[AIM OF THE TASK]
Output the data below in full, character for character.

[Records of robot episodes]

________________________________________

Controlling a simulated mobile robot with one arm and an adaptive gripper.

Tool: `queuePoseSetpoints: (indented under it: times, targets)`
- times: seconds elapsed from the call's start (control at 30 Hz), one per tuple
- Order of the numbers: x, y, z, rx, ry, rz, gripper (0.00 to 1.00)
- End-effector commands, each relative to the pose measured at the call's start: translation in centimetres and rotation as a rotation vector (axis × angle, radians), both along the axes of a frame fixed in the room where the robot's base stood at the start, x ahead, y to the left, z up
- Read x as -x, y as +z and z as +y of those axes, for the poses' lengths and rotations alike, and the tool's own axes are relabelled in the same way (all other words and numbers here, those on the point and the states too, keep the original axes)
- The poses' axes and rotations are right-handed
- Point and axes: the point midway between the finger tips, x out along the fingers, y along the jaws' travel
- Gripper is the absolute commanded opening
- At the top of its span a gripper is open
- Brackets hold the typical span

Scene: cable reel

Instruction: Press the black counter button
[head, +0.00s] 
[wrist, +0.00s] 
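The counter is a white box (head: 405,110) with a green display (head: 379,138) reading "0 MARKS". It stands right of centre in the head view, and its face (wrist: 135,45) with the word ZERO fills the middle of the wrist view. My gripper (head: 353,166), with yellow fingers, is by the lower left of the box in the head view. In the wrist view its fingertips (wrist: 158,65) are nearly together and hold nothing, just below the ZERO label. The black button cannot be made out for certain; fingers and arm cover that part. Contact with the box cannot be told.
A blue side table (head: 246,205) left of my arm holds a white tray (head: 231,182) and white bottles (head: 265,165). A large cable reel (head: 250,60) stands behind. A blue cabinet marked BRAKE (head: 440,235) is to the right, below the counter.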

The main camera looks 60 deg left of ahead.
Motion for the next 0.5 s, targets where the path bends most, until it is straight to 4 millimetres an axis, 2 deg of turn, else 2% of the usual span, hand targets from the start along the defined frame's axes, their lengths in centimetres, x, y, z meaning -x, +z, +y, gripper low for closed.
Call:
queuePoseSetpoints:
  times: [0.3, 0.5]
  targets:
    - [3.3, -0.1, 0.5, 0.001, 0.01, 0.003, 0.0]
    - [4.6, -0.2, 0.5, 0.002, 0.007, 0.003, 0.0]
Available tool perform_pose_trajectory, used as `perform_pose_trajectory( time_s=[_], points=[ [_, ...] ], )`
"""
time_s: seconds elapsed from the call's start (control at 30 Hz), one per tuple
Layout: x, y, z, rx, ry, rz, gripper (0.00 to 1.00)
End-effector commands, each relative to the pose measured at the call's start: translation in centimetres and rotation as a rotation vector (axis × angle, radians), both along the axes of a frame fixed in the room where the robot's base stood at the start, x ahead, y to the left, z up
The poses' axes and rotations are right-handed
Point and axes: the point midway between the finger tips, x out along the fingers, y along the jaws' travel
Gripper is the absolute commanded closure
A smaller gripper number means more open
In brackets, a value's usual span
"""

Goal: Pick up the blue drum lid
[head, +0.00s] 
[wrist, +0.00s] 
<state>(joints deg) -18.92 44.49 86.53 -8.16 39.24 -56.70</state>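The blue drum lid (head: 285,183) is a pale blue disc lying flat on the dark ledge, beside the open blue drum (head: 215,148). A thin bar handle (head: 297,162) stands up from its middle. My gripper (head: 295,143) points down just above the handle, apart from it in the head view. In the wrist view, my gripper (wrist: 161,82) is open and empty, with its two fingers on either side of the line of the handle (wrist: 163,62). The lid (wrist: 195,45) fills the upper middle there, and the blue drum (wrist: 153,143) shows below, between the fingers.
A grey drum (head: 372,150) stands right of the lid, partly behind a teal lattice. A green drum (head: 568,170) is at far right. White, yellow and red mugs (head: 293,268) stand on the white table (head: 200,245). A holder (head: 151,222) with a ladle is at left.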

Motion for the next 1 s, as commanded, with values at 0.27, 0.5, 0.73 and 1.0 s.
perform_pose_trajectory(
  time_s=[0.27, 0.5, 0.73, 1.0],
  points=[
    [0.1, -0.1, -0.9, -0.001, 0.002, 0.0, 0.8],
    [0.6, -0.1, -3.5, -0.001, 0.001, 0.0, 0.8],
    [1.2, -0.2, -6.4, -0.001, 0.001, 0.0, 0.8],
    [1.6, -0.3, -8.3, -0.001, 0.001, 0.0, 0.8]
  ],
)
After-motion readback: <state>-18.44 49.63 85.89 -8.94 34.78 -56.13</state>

________________________________________

[TASK OUTPUT]
Controlling a simulated mobile robot with one arm and an adaptive gripper.

Tool: `queuePoseSetpoints: (indented under it: times, targets)`
- times: seconds elapsed from the call's start (control at 30 Hz), one per tuple
- Order of the numbers: x, y, z, rx, ry, rz, gripper (0.00 to 1.00)
- End-effector commands, each relative to the pose measured at the call's start: translation in centimetres and rotation as a rotation vector (axis × angle, radians), both along the axes of a frame fixed in the room where the robot's base stood at the start, x ahead, y to the left, z up
- Read x as -x, y as +z and z as +y of those axes, for the poses' lengths and rotations alike, and the tool's own axes are relabelled in the same way (all other words and numbers here, those on the point and the states too, keep the original axes)
- The poses' axes and rotations are right-handed
- Point and axes: the point midway between the finger tips, x out along the fingers, y along the jaws' travel
- Gripper is the absolute commanded opening
- At the top of its span a gripper is open
- Brackets hold the typical span

Scene: cable reel

Instruction: Press the black counter button
[head, +0.00s] 
[wrist, +0.00s] 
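The counter is a white box (head: 405,110) with a green display (head: 379,138) reading "0 MARKS". It stands right of centre in the head view, and its face (wrist: 135,45) with the word ZERO fills the middle of the wrist view. My gripper (head: 353,166), with yellow fingers, is by the lower left of the box in the head view. In the wrist view its fingertips (wrist: 158,65) are nearly together and hold nothing, just below the ZERO label. The black button cannot be made out for certain; fingers and arm cover that part. Contact with the box cannot be told.
A blue side table (head: 246,205) left of my arm holds a white tray (head: 231,182) and white bottles (head: 265,165). A large cable reel (head: 250,60) stands behind. A blue cabinet marked BRAKE (head: 440,235) is to the right, below the counter.

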The main camera looks 60 deg left of ahead.
Motion for the next 0.5 s, targets where the path bends most, until it is straight to 4 millimetres an axis, 2 deg of turn, else 2% of the usual span, hand targets from the start along the defined frame's axes, their lengths in centimetres, x, y, z meaning -x, +z, +y, gripper low for closed.
Call:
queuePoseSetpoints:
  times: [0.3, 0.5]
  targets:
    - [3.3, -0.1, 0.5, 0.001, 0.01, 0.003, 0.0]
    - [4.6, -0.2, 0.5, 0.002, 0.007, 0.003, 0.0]
Available tool perform_pose_trajectory, used as `perform_pose_trajectory( time_s=[_], points=[ [_, ...] ], )`
"""
time_s: seconds elapsed from the call's start (control at 30 Hz), one per tuple
Layout: x, y, z, rx, ry, rz, gripper (0.00 to 1.00)
End-effector commands, each relative to the pose measured at the call's start: translation in centimetres and rotation as a rotation vector (axis × angle, radians), both along the axes of a frame fixed in the room where the robot's base stood at the start, x ahead, y to the left, z up
The poses' axes and rotations are right-handed
Point and axes: the point midway between the finger tips, x out along the fingers, y along the jaws' travel
Gripper is the absolute commanded closure
A smaller gripper number means more open
In brackets, a value's usual span
"""

Goal: Pick up the blue drum lid
[head, +0.00s] 
[wrist, +0.00s] 
<state>(joints deg) -18.92 44.49 86.53 -8.16 39.24 -56.70</state>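The blue drum lid (head: 285,183) is a pale blue disc lying flat on the dark ledge, beside the open blue drum (head: 215,148). A thin bar handle (head: 297,162) stands up from its middle. My gripper (head: 295,143) points down just above the handle, apart from it in the head view. In the wrist view, my gripper (wrist: 161,82) is open and empty, with its two fingers on either side of the line of the handle (wrist: 163,62). The lid (wrist: 195,45) fills the upper middle there, and the blue drum (wrist: 153,143) shows below, between the fingers.
A grey drum (head: 372,150) stands right of the lid, partly behind a teal lattice. A green drum (head: 568,170) is at far right. White, yellow and red mugs (head: 293,268) stand on the white table (head: 200,245). A holder (head: 151,222) with a ladle is at left.

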Motion for the next 1 s, as commanded, with values at 0.27, 0.5, 0.73 and 1.0 s.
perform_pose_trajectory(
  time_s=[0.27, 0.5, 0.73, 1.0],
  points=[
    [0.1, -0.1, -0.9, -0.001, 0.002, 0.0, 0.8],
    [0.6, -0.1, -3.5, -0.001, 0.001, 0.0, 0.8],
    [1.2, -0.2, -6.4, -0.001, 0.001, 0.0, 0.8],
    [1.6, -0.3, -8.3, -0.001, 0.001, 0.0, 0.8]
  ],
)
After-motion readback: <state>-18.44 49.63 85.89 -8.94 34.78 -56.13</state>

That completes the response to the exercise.